To spot the Palace of the Storks, look straight ahead for a tall, square stone tower with castle-like battlements rising above a robust, sandy-brown mansion-just at the highest point of the square.
Take a moment to look up at this impressive tower-the storks’ palace, standing tall as if keeping watch over all of Cáceres! Imagine it’s the late 1400s, and Diego Fernández de Cáceres y Ovando is overseeing the workers, stacking rough stone onto what used to be an ancient fortress. The walls smell of sun-warmed earth and, if you had walked here back then, you might have seen graceful silhouettes circling above-dozens of storks, flapping their wings and clattering their beaks on the rooftops. That’s how this palace earned its nickname!

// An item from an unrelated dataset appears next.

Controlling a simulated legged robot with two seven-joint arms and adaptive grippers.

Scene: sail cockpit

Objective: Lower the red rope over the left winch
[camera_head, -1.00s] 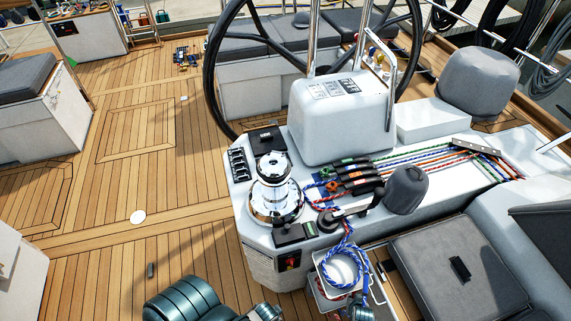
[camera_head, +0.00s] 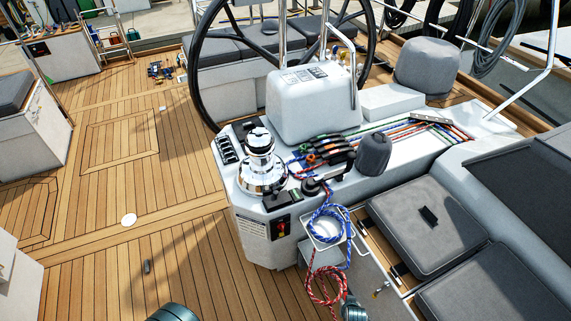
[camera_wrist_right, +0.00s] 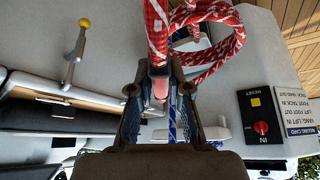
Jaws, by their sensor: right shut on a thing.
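The red rope (camera_head: 322,284) is a red-and-white coil hanging in front of the console, below the blue rope coil. My right gripper (camera_wrist_right: 158,84) is shut on the red rope (camera_wrist_right: 200,14) in the right wrist view; a strand is between its fingers and loops spread above. In the head view this gripper is at the bottom edge, beside the coil, mostly hidden. The left winch (camera_head: 262,168) is a bare chrome drum on the console's left end, up and left of the rope and apart from it. Only a teal part of my left arm shows; its gripper is out of frame.
A blue rope (camera_head: 328,223) hangs in a wire holder (camera_head: 346,236) on the console front. A grey-covered winch (camera_head: 373,152) and rope clutches (camera_head: 330,150) are right of the chrome winch. The steering wheel stands behind.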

Look at the tower-it’s 25 meters high, the only one around not sliced down by royal orders. Queen Isabel the Catholic demanded that all noble towers be shortened, fearing rebellion. But the Ovando family? They’d pledged loyalty to the wrong queen, Juana la Beltraneja. After Isabel triumphed, she decided to let these folks keep their lonely, towering view as a reward for good behavior… or maybe just for the drama!
Picture the centuries rolling by: carriages bouncing in the cobbled square, noble boots ringing on the stone, and armored guards swinging open that grand, round archway. Inside, a gothic courtyard waits, echoing with whispers of family secrets, and above the door, two proud family crests keep watch-no doubt judging your shoes.
In 1940, soldiers marched through these very gates, as the palace found new life as a military headquarters. Today, it’s part museum, part fortress, and if you climb to the top, the views stretch across Cáceres’ old rooftops-just as they always have, with the wind and, sometimes, the distant chatter of storks, keeping the secrets of centuries alive. Now, before you leave, ask yourself: if these walls could talk, would they tell military secrets, family feuds, or stork gossip? My bet is on the storks.